Think this would be a good idea, I saw several posts on at least updating the DSP library to the latest - think its at v5.3 now. Not sure what it would take to do that though.

With the T_4 pending and one of PJRC's ideas being machine learning
Didn't know that one.
From Yet Another T4 post:
I am really digging my 3.2 I've been messing with. It's so tiny and adorable.

Teensy 4.0?! I don't know what I could possibly do with such power. I thought I would need a Teensy 3.6 to do FFT and update 2000 WS2812B LEDs without lagging behind, but the 3.2 is capable of that. I don't know what projects I can do with 3.6 that 3.2 can't do.

I don't know what I could possibly do with such power.

Machine Learning

what projects I can do with 3.6 that 3.2 can't do

Stereo Freeverb

Frequency domain based pitch shifting (not in the audio lib yet... but on my todo list)

More than 3 serial
Thanks Tim. Didn't realize that. Well - at least now I can tell you it does CMSIS-NN does work on a T3.6 - haven't tried it on a T3.5 though. :)
Good to know the T_3.6 can play along as well. Was going to add my just posted link/note when I saw your OP as there have been several other posts on updates to CMSIS but it takes some PJRC effort from what I saw with custom integer integration for Audio Lib.
Neural Network and Obstacle Avoidance for a Rover

One of the first sites I was using as a guide for my rover obstacle avoidance functions was the PiRobot implementations. One of the things on that site I wanted to implement using the Teensy was their Learning Obstacle Avoidance by Example. Just never got around to it. Guess something else for my to do list. Anyway forgot to add this one to my previous list.

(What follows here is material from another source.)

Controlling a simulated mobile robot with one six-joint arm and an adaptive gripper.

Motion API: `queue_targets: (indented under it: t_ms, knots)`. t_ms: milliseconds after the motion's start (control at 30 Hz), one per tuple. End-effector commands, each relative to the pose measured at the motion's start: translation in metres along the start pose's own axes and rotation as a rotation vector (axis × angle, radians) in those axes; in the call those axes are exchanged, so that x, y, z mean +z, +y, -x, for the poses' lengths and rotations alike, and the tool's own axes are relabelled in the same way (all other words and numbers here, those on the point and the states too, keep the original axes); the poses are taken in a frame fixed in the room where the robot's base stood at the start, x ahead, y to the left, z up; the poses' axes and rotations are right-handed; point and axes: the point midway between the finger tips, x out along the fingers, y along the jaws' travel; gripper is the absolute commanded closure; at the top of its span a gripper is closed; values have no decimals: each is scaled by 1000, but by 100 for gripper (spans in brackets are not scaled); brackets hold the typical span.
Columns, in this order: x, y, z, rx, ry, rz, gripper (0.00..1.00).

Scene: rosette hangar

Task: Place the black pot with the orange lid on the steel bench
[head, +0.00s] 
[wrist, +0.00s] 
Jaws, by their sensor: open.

Forgot another one: Neuroduino: A neural network library for Arduino
Last edited:
Folks - To avoid flooding the forum with new links on Neural networks and available software libraries I decided to create and share a MS Notebook with the stuff I have found interesting. Here is the link:!5341&id=documents?&. let me know if you have problems.

NOTE: I checked and MS Notebook is available for the Apple. I already know it is available for Android devices. That is if you want to download it. Otherwise I think it opens up in a web browser so you don't need to install anything.

Hi mjs513,

I was installing Arduino onto a new laptop and also installed the CMSIS V5.3.0 library. In trying to run a sketch that uses that library I encountered a problem that stems from the original instructions for installing CMSIS V4.5.0, and is responsible for the problems encountered with core_cm4_simd.h. I went back to my original installation on my desktop and noticed that I commented out the last line of the lines that were added by @Canoe. IN OTHER WORDS, DO NOT ADD THE LINE, "#include "core_cm4_simd.h" to arm_math.h. There is no reason to modify core_cm4_simd.h if you don't include it.

Sorry about that. It must have been late and I was tired when I discovered that problem because I honestly don't recall commenting it out. Thanks for creating a github repository for those changes. Recommend you take out that one line and remove the core_cm4_simd.h file.

Hi Willie

Never noticed that when I was looking at the files. I will make the change as soon as I get my computer back up and running.

Train a selfmade Caffe Model with non images data

Hello everybody,

you can create a neural network in Caffe and train it with numerical data or is caffe only suitable for image recognition?

I would like to create the network myself and train it with values ​​from two acceleration sensors, previously processed via FFT. After that, an estimate should be output, for example for a fill level of a container.

I hope you can give me an answer.
Thank you. Right, I should take a look.

Is there actually now a way to implement the whole thing via Tensorflow? So a model who was trained in Tensorflow and then ported it to a Teensy?